Quote the data below in full, please, without altering anything.
◆ ◆ ◆ ◆ ◆ ◆ ◆
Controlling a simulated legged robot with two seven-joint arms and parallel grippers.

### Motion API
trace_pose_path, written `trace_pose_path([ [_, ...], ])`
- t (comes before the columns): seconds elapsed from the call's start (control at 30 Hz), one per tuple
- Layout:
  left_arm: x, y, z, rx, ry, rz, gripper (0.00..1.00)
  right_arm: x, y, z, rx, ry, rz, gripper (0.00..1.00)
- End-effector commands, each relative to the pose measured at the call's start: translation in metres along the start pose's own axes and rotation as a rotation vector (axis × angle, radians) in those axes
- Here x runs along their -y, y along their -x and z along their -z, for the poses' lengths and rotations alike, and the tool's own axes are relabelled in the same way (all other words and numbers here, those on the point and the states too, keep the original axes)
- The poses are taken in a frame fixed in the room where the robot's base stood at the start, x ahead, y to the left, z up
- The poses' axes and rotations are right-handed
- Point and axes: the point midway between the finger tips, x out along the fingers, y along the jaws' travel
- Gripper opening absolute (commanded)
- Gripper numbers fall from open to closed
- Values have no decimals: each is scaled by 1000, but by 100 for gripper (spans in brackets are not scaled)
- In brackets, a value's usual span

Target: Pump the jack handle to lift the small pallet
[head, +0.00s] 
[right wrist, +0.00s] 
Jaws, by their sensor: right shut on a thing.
◆ ◆ ◆ ◆ ◆ ◆ ◆
WRITTEN ANSWER:
Controlling a simulated legged robot with two seven-joint arms and parallel grippers.

### Motion API
trace_pose_path, written `trace_pose_path([ [_, ...], ])`
- t (comes before the columns): seconds elapsed from the call's start (control at 30 Hz), one per tuple
- Layout:
  left_arm: x, y, z, rx, ry, rz, gripper (0.00..1.00)
  right_arm: x, y, z, rx, ry, rz, gripper (0.00..1.00)
- End-effector commands, each relative to the pose measured at the call's start: translation in metres along the start pose's own axes and rotation as a rotation vector (axis × angle, radians) in those axes
- Here x runs along their -y, y along their -x and z along their -z, for the poses' lengths and rotations alike, and the tool's own axes are relabelled in the same way (all other words and numbers here, those on the point and the states too, keep the original axes)
- The poses are taken in a frame fixed in the room where the robot's base stood at the start, x ahead, y to the left, z up
- The poses' axes and rotations are right-handed
- Point and axes: the point midway between the finger tips, x out along the fingers, y along the jaws' travel
- Gripper opening absolute (commanded)
- Gripper numbers fall from open to closed
- Values have no decimals: each is scaled by 1000, but by 100 for gripper (spans in brackets are not scaled)
- In brackets, a value's usual span

Target: Pump the jack handle to lift the small pallet
[head, +0.00s] 
[right wrist, +0.00s] 
Jaws, by their sensor: right shut on a thing.

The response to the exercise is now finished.